◆ Supplied material
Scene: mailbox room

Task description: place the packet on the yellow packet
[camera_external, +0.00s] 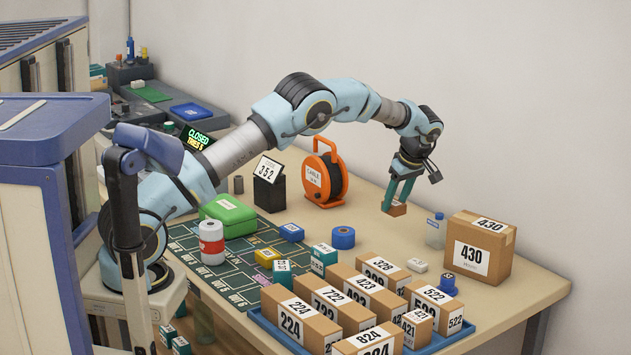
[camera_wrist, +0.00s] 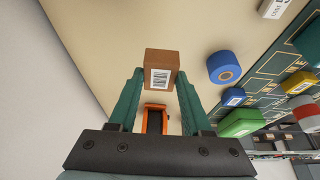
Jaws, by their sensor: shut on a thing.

◆ Prompt
Retype the listing exactly. Pictures do not belong in the copy.

◆ Expected answer
Scene: mailbox room

Task description: place the packet on the yellow packet
[camera_external, +0.00s] 
[camera_wrist, +0.00s] 
Jaws, by their sensor: shut on a thing.

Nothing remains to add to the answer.